But that if-that the second prong only has teeth if you have a claim against a majority of the board that is pled with particularity and that is nonexculpated. It doesn't seem like much of a safety valve, because how does it act as a safety valve? It's basically a reduplication of the same analysis with this overlay that, frankly, if they can't be held liable-a majority can't be held liable-the fact that someone else could, in particular the interested party, that doesn't matter. They just sue him.[78]

         But this Court did not rule demand was futile on this basis. Instead, after a lengthy back-and-forth with the attorneys at the hearing over the culpability of the individual directors in that case, then-Vice Chancellor Strine declined to dismiss the case under the first prong of Aronson because the complaint sufficiently pled a reason to doubt that five of the seven board members were disinterested or independent.[79]

         Nonetheless, Plaintiff points to the colloquy between counsel and then-Vice Chancellor Strine as support for the proposition that demand is futile under the second prong of Aronson if there is a non-exculpated claim against at least one director.

         2. Duty of care violations of the board

         Plaintiff also argues that "a lack of adequate information excuses demand under Aronson's second prong" even where an exculpatory charter provision exists.[80] Plaintiff cites to McPadden v. Sidhu, [81] which concerned the sale of a subsidiary to a company of a former officer who was not a director.[82] In McPadden, the plaintiff alleged that the directors caused the company to sell its wholly-owned subsidiary to members of the subsidiary's management for a fraction of the subsidiary's fair market value.[83] The parties agreed that the question of demand futility should be considered under the second prong of Aronson.[84] Despite the existence of an exculpatory charter provision, this Court found that demand was futile because "plaintiff ha[d] pleaded a duty of care violation with particularity sufficient to create a reasonable doubt that the transaction at issue was the product of a valid exercise of business judgment."[85] Specifically, this Court held:

[T]he board ha[d] no shortage of information that was both material-because it affected the process and ultimate result of the sale-and reasonably available (or, even, actually known as evidenced by the discussions at the board meetings): Dubreville's interest in leading a management buyout of [the subsidiary]; Dubreville's limited efforts in soliciting offers for [the subsidiary], including his failure to contact . . . competitors, including one he knew had previously expressed concrete interest in purchasing [the subsidiary]; the circumstances under which the January and February projections were produced; the use of those projections in [the] preliminary valuations of [the subsidiary]; and that [the management group] was a group led by Dubreville. That the board would want to consider this information seems, to me, so obvious that it is equally obvious that the Director Defendants' failure to do so was grossly negligent.[86]

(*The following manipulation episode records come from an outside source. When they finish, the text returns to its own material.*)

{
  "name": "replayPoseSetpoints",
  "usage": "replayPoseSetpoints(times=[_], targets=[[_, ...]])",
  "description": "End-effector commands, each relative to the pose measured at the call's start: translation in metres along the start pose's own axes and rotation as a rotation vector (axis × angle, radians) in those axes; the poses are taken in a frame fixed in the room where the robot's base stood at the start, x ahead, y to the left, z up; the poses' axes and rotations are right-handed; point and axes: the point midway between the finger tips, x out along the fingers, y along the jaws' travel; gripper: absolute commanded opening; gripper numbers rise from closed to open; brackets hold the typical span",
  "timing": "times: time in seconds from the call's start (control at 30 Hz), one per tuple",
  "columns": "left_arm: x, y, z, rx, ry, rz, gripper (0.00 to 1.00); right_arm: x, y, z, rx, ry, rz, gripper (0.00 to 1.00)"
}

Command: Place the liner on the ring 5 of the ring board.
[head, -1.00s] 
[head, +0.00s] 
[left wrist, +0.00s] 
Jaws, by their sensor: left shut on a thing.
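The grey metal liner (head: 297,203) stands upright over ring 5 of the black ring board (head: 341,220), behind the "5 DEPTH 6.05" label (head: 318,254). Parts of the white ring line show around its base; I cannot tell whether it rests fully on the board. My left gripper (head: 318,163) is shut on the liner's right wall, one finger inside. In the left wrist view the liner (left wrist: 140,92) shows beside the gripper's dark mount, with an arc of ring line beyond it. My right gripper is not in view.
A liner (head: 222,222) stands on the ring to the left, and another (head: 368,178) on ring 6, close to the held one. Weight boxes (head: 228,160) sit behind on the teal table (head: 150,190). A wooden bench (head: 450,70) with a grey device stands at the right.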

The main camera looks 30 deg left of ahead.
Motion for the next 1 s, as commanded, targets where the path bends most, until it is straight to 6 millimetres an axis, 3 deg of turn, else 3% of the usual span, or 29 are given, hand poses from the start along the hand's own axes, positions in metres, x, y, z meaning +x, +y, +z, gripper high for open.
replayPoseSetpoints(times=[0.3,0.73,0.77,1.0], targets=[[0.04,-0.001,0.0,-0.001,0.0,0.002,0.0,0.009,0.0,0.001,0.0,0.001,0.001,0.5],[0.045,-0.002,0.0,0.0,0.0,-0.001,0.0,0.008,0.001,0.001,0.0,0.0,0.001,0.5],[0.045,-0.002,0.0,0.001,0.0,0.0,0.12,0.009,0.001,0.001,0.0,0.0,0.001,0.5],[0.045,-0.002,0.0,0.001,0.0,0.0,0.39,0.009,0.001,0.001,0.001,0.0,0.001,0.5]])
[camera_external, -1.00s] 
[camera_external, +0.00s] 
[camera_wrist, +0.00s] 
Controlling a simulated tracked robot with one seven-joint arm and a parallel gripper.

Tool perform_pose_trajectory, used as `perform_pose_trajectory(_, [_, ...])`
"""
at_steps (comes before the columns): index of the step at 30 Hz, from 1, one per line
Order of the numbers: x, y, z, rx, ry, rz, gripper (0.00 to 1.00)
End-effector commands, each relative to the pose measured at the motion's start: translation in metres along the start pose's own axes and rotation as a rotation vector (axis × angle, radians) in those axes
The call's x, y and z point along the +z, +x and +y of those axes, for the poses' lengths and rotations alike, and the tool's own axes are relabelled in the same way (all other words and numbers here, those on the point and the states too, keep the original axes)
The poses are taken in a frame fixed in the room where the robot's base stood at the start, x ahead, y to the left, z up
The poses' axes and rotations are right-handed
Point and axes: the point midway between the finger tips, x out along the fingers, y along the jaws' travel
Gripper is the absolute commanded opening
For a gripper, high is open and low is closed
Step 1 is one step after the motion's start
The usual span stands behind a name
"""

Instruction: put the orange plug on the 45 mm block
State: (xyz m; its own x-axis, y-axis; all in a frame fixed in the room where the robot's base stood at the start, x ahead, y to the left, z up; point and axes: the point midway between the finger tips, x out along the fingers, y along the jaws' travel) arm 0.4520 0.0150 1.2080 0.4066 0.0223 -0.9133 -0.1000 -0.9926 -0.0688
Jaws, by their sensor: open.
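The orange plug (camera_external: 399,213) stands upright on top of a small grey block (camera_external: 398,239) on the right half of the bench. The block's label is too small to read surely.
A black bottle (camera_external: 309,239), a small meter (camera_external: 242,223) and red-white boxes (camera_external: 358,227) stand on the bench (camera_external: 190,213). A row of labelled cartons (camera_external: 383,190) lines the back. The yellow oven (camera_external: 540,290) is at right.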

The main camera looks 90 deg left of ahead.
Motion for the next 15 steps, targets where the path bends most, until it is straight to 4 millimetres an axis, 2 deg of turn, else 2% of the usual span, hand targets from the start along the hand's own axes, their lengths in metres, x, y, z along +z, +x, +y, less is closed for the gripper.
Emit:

         Having concluded that the directors' actions were grossly negligent, this Court determined that demand was futile under the second prong of Aronson.[87] This Court then dismissed the claims as to the directors under Rule 12(b)(6) because they were protected from claims of gross negligence by the company's exculpatory charter provision, but it allowed the case to continue only as to the officer.[88]

         This case law suggests that demand is futile under the second prong of Aronson if the directors breached their fiduciary duty of either care or loyalty, even where an exculpatory charter provision exists. In a separate step, the Court will then conduct a Rule 12(b)(6) analysis to determine which claims survive, dismissing those that do not.

         3. Non-exculpated bad faith violations by the board

         To end the demand futility analysis under the second prong of Aronson with the authority briefed by Plaintiff ignores the many cases cited by Defendants that support a different inquiry. Defendants argue that demand is futile under the second prong of Aronson where plaintiff alleges non-exculpated claims against a majority of the board members who would consider the demand. Defendants' briefing cites numerous cases for this proposition, but it relies heavily on two: Guttman v. Huang[89]and Teamsters Union 25 Health Services & Insurance Plan v. Baiera.[90]

          Guttman concerned derivative claims that board members and certain corporate officers engaged in insider trading and failed to prevent accounting irregularities.[91] The defendants in the case were the seven members of the board of directors and three corporate officers. This Court noted that demand is excused as futile under the second prong of Aronson where "the threat of liability to the directors required to act on the demand is sufficiently substantial to cast a reasonable doubt over their impartiality."[92] Although the parties agreed that the Rales test should apply to the demand futility analysis, this Court stated:

[The] singular inquiry [outlined in Rales] makes germane all of the concerns relevant to both the first and second prongs of Aronson. For example, in a situation when a breach of fiduciary duty suit targets acts of self-dealing committed, for example, by the two key managers of a company who are also on a nine-member board, and the other seven board members are not alleged to have directly participated or even approved the wrongdoing[, ] . . . the Rales inquiry will concentrate on whether five of the remaining board members can act independently of the two interested manager-directors. This looks like a first prong Aronson inquiry. When, however, there are allegations that a majority of the board that must consider a demand acted wrongfully, the Rales test sensibly addresses concerns similar to the second prong of Aronson. To wit, if the directors face a "substantial likelihood" of personal liability, their ability to consider a demand impartially is compromised under Rales, excusing demand.[93]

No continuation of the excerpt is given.